YOUR OBJECTIVE - Copy out, from the entries below, each line holding the string "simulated".

Records excerpted from a collection
▽

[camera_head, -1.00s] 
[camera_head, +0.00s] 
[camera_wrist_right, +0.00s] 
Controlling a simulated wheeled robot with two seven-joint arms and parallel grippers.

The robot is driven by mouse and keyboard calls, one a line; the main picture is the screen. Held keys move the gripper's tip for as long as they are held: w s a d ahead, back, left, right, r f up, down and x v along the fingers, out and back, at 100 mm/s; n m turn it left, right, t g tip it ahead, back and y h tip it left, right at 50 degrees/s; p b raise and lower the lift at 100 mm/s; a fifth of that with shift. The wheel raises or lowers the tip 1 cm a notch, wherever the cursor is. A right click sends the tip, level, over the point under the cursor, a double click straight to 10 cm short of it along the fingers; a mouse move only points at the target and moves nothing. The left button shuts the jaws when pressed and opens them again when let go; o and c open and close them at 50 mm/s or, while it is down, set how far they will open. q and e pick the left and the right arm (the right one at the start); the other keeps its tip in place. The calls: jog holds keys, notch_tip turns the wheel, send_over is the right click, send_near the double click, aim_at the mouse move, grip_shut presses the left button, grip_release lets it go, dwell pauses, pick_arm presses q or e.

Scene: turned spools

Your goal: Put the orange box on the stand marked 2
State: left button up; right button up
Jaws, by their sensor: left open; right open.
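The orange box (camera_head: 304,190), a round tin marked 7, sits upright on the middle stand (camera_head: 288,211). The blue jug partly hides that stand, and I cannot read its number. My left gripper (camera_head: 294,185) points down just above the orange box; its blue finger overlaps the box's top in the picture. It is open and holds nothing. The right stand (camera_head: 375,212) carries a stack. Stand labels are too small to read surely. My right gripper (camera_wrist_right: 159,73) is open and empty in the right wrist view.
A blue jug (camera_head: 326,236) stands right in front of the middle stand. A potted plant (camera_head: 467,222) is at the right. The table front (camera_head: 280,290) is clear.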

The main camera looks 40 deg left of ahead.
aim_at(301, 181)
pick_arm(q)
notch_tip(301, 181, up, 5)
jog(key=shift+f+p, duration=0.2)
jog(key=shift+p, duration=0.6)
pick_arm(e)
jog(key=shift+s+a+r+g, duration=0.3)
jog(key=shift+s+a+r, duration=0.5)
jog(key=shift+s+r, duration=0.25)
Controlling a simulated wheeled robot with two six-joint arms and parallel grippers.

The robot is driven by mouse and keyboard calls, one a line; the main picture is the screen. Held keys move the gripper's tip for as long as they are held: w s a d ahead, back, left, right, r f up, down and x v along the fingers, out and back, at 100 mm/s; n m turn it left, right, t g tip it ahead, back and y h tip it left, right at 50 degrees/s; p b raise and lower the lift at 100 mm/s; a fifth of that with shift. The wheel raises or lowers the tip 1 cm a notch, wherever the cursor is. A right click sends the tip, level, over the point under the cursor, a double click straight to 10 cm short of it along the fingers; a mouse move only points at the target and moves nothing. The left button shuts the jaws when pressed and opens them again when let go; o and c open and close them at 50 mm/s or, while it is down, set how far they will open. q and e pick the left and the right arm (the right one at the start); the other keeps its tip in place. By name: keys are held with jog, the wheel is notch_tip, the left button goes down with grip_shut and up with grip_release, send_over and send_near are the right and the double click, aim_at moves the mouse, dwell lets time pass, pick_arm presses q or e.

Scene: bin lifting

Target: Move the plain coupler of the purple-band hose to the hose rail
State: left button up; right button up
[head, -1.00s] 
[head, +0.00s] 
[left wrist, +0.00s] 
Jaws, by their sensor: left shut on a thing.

△

RESULT -
Controlling a simulated wheeled robot with two seven-joint arms and parallel grippers.
Controlling a simulated wheeled robot with two six-joint arms and parallel grippers.

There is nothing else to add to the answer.